> [Request]:
Below this line are records; write out exactly the lines from the one containing "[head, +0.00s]" through the one containing "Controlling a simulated", with the pictures left out.

> [Given entries]:
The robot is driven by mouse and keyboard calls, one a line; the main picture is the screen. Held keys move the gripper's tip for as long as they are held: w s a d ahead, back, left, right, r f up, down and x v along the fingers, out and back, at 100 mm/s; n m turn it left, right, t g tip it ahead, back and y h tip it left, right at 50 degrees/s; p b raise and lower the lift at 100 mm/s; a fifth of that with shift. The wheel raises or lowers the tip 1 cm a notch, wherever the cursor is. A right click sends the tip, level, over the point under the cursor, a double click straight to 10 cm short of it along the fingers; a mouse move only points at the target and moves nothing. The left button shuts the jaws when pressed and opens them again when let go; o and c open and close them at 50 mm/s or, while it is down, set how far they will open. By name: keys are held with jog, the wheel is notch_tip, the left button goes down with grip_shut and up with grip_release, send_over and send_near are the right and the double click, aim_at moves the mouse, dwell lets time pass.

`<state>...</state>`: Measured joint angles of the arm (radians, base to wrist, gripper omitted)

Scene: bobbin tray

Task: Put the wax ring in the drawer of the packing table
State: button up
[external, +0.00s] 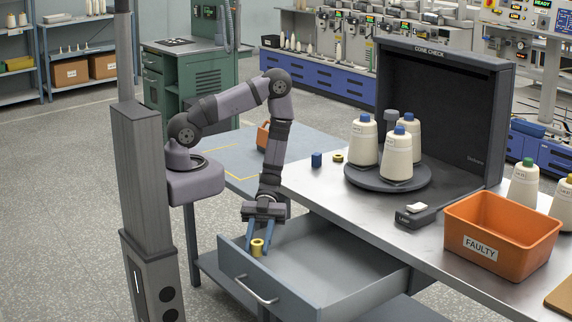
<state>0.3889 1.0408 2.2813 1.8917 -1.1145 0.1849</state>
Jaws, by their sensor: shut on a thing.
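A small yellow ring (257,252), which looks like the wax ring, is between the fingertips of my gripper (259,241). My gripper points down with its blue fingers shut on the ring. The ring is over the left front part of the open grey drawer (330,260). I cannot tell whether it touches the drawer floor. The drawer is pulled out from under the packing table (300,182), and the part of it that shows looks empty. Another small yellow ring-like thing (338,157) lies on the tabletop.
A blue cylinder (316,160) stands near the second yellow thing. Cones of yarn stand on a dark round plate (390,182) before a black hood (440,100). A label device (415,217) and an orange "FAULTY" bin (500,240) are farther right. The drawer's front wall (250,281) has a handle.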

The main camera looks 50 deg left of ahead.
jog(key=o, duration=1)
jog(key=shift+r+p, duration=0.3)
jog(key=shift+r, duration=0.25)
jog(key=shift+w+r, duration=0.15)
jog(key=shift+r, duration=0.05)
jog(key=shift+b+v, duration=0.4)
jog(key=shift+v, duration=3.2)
==
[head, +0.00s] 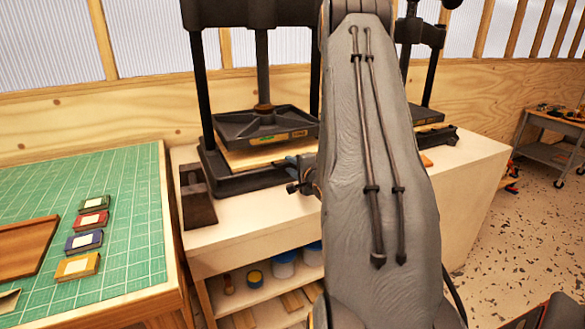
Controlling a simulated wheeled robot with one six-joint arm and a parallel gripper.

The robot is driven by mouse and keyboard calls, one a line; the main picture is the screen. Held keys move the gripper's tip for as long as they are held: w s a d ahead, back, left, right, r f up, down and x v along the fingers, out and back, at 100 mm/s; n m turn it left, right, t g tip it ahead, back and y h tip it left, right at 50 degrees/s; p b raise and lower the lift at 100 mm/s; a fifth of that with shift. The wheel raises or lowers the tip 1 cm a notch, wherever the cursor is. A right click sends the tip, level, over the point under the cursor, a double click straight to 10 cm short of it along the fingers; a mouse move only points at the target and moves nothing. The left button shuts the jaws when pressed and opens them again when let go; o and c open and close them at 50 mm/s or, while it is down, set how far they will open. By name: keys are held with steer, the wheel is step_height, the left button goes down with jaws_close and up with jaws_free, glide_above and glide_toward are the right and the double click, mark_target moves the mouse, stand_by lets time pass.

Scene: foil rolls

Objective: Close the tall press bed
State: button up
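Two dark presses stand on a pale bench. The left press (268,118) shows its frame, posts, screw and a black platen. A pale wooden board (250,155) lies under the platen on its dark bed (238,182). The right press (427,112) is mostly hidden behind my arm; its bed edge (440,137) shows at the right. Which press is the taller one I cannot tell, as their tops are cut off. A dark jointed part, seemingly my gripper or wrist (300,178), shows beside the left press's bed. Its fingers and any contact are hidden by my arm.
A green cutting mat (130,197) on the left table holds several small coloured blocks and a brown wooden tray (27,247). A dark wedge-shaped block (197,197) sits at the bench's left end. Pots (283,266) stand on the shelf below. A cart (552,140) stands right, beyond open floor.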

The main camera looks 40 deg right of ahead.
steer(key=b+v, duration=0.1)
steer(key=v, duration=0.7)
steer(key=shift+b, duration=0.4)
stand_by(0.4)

> [Right answer]:
[head, +0.00s] 
Controlling a simulated wheeled robot with one six-joint arm and a parallel gripper.

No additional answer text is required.